REQUIREMENT – In the entries below, find the lines that contain the word "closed" and copy them.
#### AVAILABLE RECORDS ####
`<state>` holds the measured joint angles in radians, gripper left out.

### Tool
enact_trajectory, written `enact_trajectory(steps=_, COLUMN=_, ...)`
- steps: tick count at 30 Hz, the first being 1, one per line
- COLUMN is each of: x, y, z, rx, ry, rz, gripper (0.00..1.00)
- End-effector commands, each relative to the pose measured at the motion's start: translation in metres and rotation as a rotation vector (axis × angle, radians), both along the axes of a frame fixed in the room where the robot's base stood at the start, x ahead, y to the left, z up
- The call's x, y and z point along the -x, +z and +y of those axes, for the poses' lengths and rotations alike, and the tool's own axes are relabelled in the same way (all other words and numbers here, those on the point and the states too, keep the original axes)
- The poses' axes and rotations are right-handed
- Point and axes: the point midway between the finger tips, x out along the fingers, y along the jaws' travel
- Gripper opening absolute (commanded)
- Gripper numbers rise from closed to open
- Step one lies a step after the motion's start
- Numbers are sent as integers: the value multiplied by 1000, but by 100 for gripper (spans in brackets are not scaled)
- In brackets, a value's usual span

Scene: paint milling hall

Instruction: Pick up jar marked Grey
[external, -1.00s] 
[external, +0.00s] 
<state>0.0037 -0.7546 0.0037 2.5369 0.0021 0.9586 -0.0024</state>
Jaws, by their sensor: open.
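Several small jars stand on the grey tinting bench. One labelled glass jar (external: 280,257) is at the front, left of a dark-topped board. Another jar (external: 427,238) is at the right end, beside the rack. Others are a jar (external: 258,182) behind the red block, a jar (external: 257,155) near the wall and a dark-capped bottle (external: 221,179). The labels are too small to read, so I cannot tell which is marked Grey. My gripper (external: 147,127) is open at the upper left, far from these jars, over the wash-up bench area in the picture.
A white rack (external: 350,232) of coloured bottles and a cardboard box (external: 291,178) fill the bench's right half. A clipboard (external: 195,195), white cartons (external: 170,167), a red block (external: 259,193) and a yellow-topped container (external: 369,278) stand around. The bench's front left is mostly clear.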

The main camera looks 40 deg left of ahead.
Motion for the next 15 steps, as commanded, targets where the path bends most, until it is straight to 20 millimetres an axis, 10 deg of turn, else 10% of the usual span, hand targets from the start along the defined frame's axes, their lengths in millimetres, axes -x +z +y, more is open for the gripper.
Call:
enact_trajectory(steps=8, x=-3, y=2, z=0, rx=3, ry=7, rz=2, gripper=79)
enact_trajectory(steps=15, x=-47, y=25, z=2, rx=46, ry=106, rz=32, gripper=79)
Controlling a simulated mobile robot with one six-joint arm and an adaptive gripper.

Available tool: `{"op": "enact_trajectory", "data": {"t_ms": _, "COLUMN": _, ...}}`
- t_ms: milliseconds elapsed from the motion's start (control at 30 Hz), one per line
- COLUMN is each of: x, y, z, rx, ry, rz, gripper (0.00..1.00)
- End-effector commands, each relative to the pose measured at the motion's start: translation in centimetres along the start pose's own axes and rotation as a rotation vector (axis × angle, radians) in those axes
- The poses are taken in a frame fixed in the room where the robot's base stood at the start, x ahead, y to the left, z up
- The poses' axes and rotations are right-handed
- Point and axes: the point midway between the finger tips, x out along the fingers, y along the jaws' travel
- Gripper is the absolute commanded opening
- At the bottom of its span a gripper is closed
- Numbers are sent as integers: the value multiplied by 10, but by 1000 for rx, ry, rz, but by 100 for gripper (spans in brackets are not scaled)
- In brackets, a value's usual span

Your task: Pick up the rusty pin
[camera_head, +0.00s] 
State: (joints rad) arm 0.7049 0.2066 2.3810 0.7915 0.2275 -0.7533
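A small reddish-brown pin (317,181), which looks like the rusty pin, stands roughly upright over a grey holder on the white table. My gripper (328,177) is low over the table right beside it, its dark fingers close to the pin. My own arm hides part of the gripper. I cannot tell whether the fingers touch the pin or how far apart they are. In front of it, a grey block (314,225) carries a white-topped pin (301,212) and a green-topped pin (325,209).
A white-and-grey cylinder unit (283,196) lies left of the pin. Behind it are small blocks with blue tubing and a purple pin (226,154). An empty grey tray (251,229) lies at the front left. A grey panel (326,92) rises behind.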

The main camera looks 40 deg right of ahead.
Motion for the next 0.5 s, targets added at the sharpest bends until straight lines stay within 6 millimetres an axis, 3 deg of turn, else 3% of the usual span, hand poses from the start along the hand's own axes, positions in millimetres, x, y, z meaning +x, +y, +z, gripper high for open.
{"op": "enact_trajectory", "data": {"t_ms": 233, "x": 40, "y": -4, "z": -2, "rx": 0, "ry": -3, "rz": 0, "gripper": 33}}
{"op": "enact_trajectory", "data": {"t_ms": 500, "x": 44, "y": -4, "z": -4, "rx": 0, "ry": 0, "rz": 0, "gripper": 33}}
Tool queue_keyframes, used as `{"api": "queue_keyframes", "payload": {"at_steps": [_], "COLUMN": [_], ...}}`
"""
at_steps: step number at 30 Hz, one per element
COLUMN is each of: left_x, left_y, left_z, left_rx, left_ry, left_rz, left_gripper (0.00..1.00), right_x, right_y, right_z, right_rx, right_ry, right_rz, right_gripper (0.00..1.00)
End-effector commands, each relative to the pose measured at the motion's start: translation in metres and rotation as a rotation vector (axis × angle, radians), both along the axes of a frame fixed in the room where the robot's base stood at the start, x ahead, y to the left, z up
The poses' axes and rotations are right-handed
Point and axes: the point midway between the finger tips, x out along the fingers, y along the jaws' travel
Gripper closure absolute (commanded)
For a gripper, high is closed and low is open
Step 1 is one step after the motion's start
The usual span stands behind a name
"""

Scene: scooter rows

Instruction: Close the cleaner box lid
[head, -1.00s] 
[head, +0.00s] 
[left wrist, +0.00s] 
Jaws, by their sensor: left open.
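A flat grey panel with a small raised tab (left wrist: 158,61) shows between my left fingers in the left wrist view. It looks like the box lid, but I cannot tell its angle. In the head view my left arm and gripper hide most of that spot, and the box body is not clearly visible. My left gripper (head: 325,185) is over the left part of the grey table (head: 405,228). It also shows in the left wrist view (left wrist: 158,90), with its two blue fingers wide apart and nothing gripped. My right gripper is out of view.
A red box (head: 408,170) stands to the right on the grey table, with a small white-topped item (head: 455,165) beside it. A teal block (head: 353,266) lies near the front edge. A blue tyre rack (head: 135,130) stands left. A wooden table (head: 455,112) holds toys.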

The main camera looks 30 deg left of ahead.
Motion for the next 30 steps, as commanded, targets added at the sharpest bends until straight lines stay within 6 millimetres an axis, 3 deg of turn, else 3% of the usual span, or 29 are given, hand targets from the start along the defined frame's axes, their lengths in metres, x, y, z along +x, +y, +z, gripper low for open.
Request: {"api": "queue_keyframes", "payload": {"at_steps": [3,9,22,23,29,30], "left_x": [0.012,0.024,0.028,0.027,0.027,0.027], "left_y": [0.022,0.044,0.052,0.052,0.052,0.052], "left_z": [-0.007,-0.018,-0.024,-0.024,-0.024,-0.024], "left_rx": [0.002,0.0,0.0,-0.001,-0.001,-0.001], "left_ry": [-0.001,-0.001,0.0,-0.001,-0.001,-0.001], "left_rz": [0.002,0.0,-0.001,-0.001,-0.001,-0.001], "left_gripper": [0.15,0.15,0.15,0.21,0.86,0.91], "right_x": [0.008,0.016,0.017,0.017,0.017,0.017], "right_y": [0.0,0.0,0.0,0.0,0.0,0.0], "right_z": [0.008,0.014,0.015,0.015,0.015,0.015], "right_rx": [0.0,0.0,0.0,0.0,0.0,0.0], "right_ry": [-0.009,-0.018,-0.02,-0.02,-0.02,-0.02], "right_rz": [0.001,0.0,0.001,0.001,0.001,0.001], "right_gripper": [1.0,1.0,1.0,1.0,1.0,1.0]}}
####
RESPONSE –
- Gripper numbers rise from closed to open
- At the bottom of its span a gripper is closed
For a gripper, high is closed and low is open

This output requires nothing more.